Читаем По, Бодлер, Достоевский: Блеск и нищета национального гения полностью

Понятно, почему близкий Адамовичу Борис Поплавский, говоря о Бодлере как об «ужасном и несравненно чудовищном гении» (в незаконченной статье «Об осуждении и антисоциальности», послужившей, вероятно, основой для выступления на дискуссии «Искусство и политика» 12 декабря 1930 г.), ставит его в один ряд с Огюстом Барбье, Золя и Генри Джеймсом, противопоставляя этих авторов Полю Бурже, Ростану и Анри де Ренье, «литераторам для консьержек и приват-доцентов»[829]. Такое сочетание могло бы показаться странным, если бы Бодлер был прочитан Поплавским в духе Берберовой, но молодой поэт понимает, что эстетство французского поэта неравнозначно «эстетическому мракобесию», а его антисоциальность является лишь кажущейся и вызвана тем, что Бодлер (как Рембо и Малларме, а также Эпиктет и Марк Аврелий) нашел свой «тайный и проклятый способ существования»[830]. Этот способ неравносилен занятию некоей определенной гражданской позиции, но не означает и полного ухода в «холодный эстетизм»: неслучайно Поплавский, который пытается в своей статье примирить несоциальность Лермонтова и Тютчева, с одной стороны, и социальность Некрасова, с другой, вспоминает о Николае Ставрогине: «И Ставрогин был народником, – говорит Поплавский, – однако не вмешивался в социальное действие, ибо Ставрогин был одним из “змеев с дерева познанья”, а не плодом с “дерева жизни”»[831]. Поплавский приводит те же самые знаменитые строки Некрасова – «Поэтом можешь ты не быть, но гражданином быть обязан», – которые по-французски цитирует в своем докладе и Берберова. Но если последняя привычным образом противопоставляет гражданский пафос Некрасова отсутствию такового у символистов, Поплавский старается уйти от фронтального столкновения двух позиций и если не примирить их, то хотя бы наметить ту точку, в которой они могли бы, как две неевклидовы параллельные прямые, пересечься. Для него эта точка находится в области «социального апокалипсиса», то есть там, где нет места поверхностной «злободневной гражданственности», но вырабатываются механизмы познания глубинных социальных процессов, которые связаны, как сказал бы Бердяев, с диалектикой божественного и человеческого и с пониманием конечности мировой истории.

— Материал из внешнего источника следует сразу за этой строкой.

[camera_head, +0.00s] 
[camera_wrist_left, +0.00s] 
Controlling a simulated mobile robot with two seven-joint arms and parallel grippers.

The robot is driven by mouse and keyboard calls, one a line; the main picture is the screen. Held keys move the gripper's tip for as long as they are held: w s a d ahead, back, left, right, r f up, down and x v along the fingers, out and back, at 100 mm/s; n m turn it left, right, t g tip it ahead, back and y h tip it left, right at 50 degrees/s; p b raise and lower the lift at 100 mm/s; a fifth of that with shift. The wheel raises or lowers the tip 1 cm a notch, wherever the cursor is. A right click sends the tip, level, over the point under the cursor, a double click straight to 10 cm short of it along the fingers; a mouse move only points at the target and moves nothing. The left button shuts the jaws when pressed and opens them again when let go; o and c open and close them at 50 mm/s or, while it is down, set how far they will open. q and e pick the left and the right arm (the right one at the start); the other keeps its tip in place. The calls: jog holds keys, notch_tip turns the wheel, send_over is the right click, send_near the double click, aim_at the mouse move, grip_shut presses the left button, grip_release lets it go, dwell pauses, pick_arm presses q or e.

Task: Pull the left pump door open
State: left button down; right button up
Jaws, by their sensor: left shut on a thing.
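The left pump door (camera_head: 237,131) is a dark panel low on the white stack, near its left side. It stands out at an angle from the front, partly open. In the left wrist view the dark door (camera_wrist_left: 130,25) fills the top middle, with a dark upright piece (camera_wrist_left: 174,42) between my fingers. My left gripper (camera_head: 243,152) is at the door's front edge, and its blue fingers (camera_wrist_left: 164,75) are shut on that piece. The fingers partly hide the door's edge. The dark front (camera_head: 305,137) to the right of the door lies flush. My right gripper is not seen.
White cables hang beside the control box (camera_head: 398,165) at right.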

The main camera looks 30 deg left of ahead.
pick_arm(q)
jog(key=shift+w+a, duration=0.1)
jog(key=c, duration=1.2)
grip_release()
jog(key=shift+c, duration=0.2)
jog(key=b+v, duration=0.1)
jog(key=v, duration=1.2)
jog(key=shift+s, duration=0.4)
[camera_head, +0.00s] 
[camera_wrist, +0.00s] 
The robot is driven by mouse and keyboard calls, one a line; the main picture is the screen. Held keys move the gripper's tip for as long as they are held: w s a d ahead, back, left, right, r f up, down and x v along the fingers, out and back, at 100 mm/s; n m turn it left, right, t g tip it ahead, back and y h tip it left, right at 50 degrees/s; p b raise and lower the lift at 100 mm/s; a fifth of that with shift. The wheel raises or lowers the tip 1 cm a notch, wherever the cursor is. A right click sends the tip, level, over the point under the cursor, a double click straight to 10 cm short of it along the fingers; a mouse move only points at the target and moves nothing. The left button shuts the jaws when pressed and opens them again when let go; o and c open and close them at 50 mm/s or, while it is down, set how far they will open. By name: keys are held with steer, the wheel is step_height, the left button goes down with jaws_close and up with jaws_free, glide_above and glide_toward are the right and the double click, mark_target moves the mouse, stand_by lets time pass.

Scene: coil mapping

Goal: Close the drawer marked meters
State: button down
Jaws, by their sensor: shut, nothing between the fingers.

«Сейчас можно писать лишь для тайновиденья и удовлетворения совести, – говорит Поплавский, – и лучше всего темным сибиллическим языком Джойса и Жуандо. Литература возможна для нас сейчас лишь как род аскезы и духовиденья, исповеди и суда, хотя на этом пути ей, может быть, придется превратиться из печатной в рукописную, подобно средневековой Каббале»[832]. Таким образом, социальное чувство в современную эпоху должно выражаться «темным» языком, и именно здесь, в этой точке, снимается оппозиция формы и содержания. Бодлер для Поплавского очевидным образом принадлежит, как и Джойс, Марсель Жуандо или Ставрогин, к «змеям с дерева познанья», для которых «уход в сибиллическое» есть «единственная правда».

Отметим, что для Поплавского писать «сибиллическим» языком не означает писать языком неточным, аморфным, музыкальным в том смысле, какой придал этому слову Станислас Фюме, говоря о тирании «некоей музыки, некоей музыкальной лени» у символистов. Согласно Поплавскому, поэтическое искусство «рождается из разговора музыки с живописью. (Проявленного духа со сферой отражения и замирания.)» Искусство начинается там, где «формы сопротивляются музыке»[833]. Три имени приводит здесь Поплавский, чтобы проиллюстрировать свою идею о сфере, где происходит зарождение слова как продукта конфликта бесформенной музыки с порожденными ею же визуальными формами, – это Эсхил, Тютчев и Бодлер. Знаменательно, что Адамович в своей статье о Бодлере оперирует похожими понятиями, противопоставляя романтическую стихию музыки, стихию слышимого, и тот материал, с которым работает Бодлер и который связан прежде всего со зрением, с возможностью видеть: «За каждым словом у него чувствуется не механическая выучка, не ловкость рук, а творческий опыт – и классическая, суховатая точность его, впервые обращенная на романтический хаос, иногда ослепительна. Матерьял романтизма, который до Бодлера был только слышным, – впервые становится видимым. Музыка впервые у него – подчиняется зрению, – и новый мир, в первоначальных черновых своих чертах, построен…»[834].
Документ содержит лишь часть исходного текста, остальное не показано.